Esse é o significado da minha marcha para a Axiologia. Se eu pudesse resumir, resumiria assim. Mas não posso reproduzir aqui tudo o que eu disse sobre esses temas, todas as posições que assumi e as teorias que ensinei. Só a teoria do Valor eu a analisei durante um ano e estou, há anos, me ocupando da Axiologia jurídica e da teoria da Justiça.

- Poderíamos, então, registrar que a estrutura lógica de seu pensamento, como a de Kant, apesar das diferenças fundamentais que os separam, se embasa na idéia da ordem universal e da ordem moral, na qual o homem está inserido?

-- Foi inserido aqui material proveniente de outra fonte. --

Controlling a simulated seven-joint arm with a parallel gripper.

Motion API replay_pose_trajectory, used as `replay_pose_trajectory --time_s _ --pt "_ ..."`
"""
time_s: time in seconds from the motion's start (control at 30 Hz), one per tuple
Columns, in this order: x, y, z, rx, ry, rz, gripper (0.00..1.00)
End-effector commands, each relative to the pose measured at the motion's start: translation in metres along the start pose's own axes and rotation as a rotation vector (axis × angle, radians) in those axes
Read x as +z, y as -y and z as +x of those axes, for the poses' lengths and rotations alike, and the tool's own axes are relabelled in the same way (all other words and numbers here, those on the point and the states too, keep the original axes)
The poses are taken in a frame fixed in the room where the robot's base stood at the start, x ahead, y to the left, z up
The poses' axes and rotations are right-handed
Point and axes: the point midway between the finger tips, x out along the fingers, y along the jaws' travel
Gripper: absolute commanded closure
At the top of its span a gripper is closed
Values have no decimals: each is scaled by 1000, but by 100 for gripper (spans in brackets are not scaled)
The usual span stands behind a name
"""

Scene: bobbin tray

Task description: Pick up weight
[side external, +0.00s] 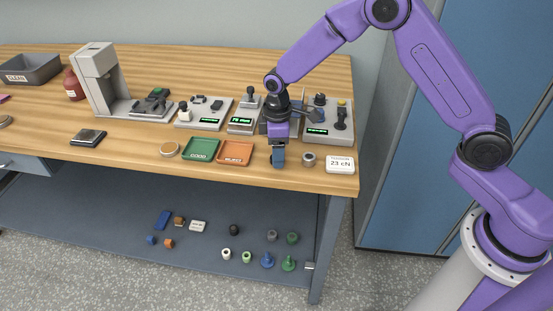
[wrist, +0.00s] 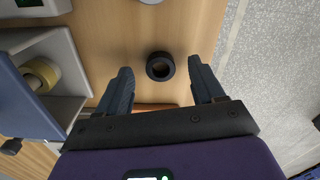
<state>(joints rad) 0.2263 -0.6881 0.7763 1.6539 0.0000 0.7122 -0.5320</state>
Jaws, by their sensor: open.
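A short, round, dark grey piece with a hole in its top, which looks like the weight (side external: 309,159), stands upright on the wooden bench near the front edge. In the wrist view this weight (wrist: 160,66) shows as a dark ring between the two spread fingertips, with a gap on each side. My gripper (side external: 278,158) points down, open and empty, low over the bench. In the side view it is just left of the weight and right of the orange tray (side external: 236,152). I cannot tell the exact height of the fingertips.
A white card reading 23 cN (side external: 340,165) lies right of the weight. A green tray (side external: 200,149) is beside the orange one. Grey instruments (side external: 328,132) stand close behind my gripper; one holds a yellow roll (wrist: 41,75). The bench's front edge is close.

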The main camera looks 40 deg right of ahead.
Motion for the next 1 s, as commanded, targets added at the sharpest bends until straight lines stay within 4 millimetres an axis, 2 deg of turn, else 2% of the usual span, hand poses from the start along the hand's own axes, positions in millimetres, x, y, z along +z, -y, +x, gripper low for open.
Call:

                        - A direção de pensamento é essa mesmo. Parte-se do homem, do drama humano, do problema ético do homem e, como decorrência, chega-se à exigência de fundamentação, de motivação racional, de busca da metafísica e de toda a problemática da metafísica. É por­tanto, a busca do ser e a busca do Valor que está no ser. Eu estou, alìás, nessa fase do Valor.